Both the NECCC and UCCC were allotted $150,000 each for the first year of the grant and are also working with Redwood Coast Connect Consortium to create the plan for a 16-county integrated and robust regional middle-mile infrastructure, countywide backbone system for 11 counties, and eventually a community last-mile infrastructure with networks for mobile and fixed technologies.

Over the past few months, the two groups have worked to identify regional fiber-optic routes to interconnect counties.

“As a result of that, we have come up with our first draft of a conceptual design for a regional middle-mile infrastructure, which we will likely unveil at the end of this month,” West said, noting that a final plan should be finished in July 2012.

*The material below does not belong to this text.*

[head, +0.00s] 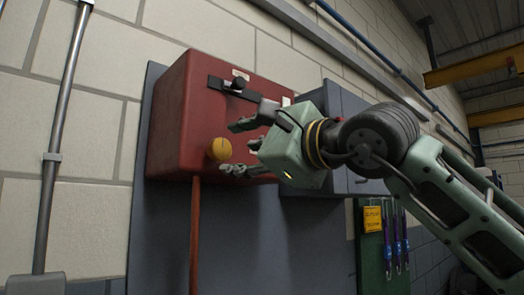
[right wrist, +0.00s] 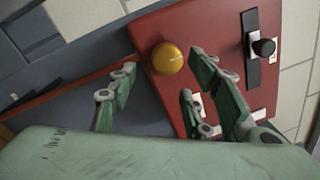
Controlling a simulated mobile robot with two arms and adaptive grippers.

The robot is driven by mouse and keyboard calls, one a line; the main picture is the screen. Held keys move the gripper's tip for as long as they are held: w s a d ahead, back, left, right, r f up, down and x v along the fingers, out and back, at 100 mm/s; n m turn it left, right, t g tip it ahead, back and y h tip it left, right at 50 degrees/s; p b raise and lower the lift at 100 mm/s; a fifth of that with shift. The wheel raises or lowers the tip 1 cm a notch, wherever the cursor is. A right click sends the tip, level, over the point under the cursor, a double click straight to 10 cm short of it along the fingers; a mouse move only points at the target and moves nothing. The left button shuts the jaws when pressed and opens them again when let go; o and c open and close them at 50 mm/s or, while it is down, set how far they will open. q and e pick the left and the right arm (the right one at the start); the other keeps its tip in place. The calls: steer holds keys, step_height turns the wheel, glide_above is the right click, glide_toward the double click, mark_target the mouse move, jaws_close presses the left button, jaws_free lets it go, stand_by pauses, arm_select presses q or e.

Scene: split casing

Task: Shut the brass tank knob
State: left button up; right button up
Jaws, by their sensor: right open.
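The brass tank knob (head: 220,149) is a round yellow knob on the lower front of a red box (head: 185,110) on the wall. It also shows in the right wrist view (right wrist: 167,58), in front of the fingers. My right gripper (head: 232,147) is open and empty, just to the right of the knob in the head view, with its fingers spread towards it. In the right wrist view its fingers (right wrist: 160,80) stand apart, and I see no contact with the knob. My left gripper is not in view.
A black bar with a dark knob (head: 238,83) sits on the upper front of the red box. A red pipe (head: 195,235) runs down from the box. A grey cabinet (head: 345,100) and a green board (head: 372,250) with tools stand to the right.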

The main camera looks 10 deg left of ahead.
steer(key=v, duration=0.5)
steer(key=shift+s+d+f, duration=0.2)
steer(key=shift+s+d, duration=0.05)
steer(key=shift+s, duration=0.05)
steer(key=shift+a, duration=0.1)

The groups have also worked with three of the 11 counties thus far to design the backbones, interconnecting communities in each county and linking to the regional middle mile.

“We’re basically building a plan from the ground up,” West said. “We’re progressing each year and, ultimately, in the third year we’ll be working with people to adopt the use of broadband.”

Cathy Emerson, associate consortium manager, said that the groups could start constructing the Northern California broadband infrastructure as early as summer 2013, depending on infrastructure deployment grant funding from the Public Utilities Commission.

Both NECCC and UCCC were initially formed by California State University, Chico’s Center for Economic Development, and are currently made up of government entities, Native American communities, public safety, health care, education, nonprofit, telecommunication providers and private businesses.

Emerson said that she is excited about making a difference in the lives of the citizens in these rural counties.

“I believe that broadband is the great equalizer — we are in a position to change how people are accessing Internet services,” she said. “Where individuals did not have access, there is a greater likelihood that not only will they have access, they will have choice.”